- **CHALLENGE**
All lines in which the word "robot" occurs are to be extracted.

- **DATASET EXCERPT**
§
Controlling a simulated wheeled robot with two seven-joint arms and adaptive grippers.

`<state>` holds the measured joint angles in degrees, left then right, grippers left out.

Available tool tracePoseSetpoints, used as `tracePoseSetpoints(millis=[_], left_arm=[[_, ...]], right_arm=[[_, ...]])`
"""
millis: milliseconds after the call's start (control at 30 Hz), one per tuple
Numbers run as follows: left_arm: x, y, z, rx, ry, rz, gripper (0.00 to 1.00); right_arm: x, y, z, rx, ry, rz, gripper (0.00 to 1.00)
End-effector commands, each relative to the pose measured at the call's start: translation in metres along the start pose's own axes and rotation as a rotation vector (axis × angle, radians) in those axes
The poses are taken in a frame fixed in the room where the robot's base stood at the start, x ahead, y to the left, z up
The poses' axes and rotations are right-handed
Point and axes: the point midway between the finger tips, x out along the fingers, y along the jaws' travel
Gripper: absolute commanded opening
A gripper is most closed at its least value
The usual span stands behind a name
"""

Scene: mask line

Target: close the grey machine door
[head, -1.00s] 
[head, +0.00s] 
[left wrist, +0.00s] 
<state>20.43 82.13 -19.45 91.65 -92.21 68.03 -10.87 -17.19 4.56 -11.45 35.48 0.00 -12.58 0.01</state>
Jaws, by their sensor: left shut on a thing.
§
- **EXERCISE OUTPUT**
Controlling a simulated wheeled robot with two seven-joint arms and adaptive grippers.
The poses are taken in a frame fixed in the room where the robot's base stood at the start, x ahead, y to the left, z up

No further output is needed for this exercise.